It was a lazy night at work.
I hated graveyard shifts. But I kept crawling back to it like an ex-girlfriend who got dumped but still wanted some action.
Each time I go to work, I get nervous. This wasn’t my usual MO. I eat, sleep, spam, and rewind. But at that time, I didn’t really know what I wanted, only that I needed a job to finance my surface-level spending habits.
Still, I worked there — a tiny speck of dust carried by the wind that somehow ended up on a chair in an office somewhere.
A speck of dust. That’s how small I felt working in that place. Sure, I acted big. Cracked up a big smile. Gave free hugs. Laughed at jokes at my expense. But my dignity was small. My mind — misunderstood. My charms—gullible. Not understanding office relationships and how people perceived me was terrifying.
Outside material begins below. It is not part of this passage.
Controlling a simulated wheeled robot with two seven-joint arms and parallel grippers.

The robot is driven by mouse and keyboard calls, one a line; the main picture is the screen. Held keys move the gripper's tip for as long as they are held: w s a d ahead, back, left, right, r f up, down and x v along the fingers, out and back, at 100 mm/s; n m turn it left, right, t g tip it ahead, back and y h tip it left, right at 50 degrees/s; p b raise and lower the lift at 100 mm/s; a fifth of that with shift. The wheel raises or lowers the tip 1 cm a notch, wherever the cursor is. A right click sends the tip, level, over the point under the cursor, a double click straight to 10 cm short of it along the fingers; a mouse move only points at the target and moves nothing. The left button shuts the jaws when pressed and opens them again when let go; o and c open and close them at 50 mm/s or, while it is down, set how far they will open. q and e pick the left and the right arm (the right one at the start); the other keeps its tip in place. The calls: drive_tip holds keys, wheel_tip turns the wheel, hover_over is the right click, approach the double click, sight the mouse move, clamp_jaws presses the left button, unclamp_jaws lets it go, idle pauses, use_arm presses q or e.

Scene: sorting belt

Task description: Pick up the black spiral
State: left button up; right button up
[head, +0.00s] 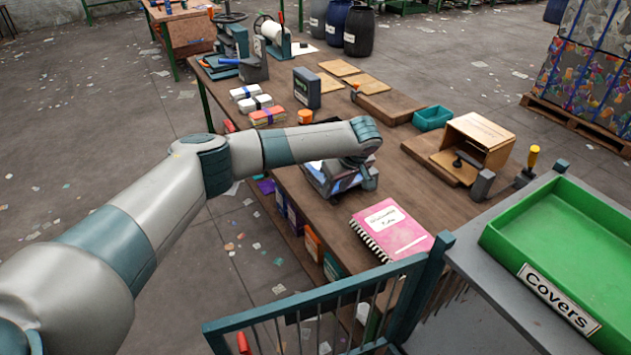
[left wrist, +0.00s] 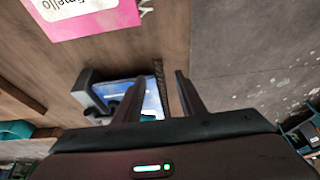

But here comes Ezra — self-proclaimed genius. A wise man, they say. Curly hair with a man bun coiled in chopsticks. This dude screams a different type of sexy. Like an eccentric man who works in an antique shop, curating worthy finds. I can imagine him holding one of those monocle glasses, sitting behind a desk, legs crossed, carefully examining the beaded tassel with gems once attached to one of his hair sticks.
This man doesn’t belong here, I thought. He should be in my room examining my neck to see if the light kiss he once planted the night he was drunk left a mark — easily forgotten the next day.
I didn’t mind it at all. Surprised? Yes.
He may have that beautiful smile with his teeth glistening…like in some toothpaste commercial, but I wasn’t sure if I was into him.
But the way he smiles? Somehow, I felt at ease, and it got me. I emotionally spiraled in his wit, pulling me deeper. But did it change me? No.
I wasn’t in love with him. I wasn’t obsessed.
But I was fascinated — by the way he moved, the randomness of his jokes, the way his mind worked like it was tuned to a different frequency.
I caught myself mimicking his little habits, like how he’d pause in that ridiculous “thinking stance,” or the way he’d lean in when something amused him. Somehow, his quirks started to echo inside me.
His randomness — like when he grabbed a rubber band and started to eat it thinking it was pansit — that was funny. Genuinely. But I cannot quite recall most of his jokes or his insults — I just remember laughing.
But there’s one thing he told me that stuck. That time when he was “on his own kind of trip,” I asked,
“What did it feel like? What was on your head when you were high?”
He replied,
“It’s like — I just sit and stare like this for hours at the manhole waiting for the rabbit to come out.”
I thought, Ah, like the rabbit in Alice in Wonderland?
Maybe his rabbit hole was an escape from feeling too much, while mine was a desperate need to feel everything. Somehow, both led us into strange places.
Well, at least we had something in common: his trippy daydream and my favorite childhood story somehow clicked. But sinking into that rabbit hole? Basically, my life story.
It is not enough for me to just scratch the surface. Stolen kisses, sweet glances, or a toothpaste smile wouldn’t cut it. I had to dig deeper and deeper to find meaning in all the things that breathed life.
Maybe I saw something deep in him that he’s trying to hide behind these jokes — insecurities or doubts that somehow mirrored my emotional fragility.
But memories, no matter how awful or great those moments made me feel, prove only that I lived.
I observed, recorded, and filed them in the “Are we still spiraling?” vault — the deep, not barely scratching the surface.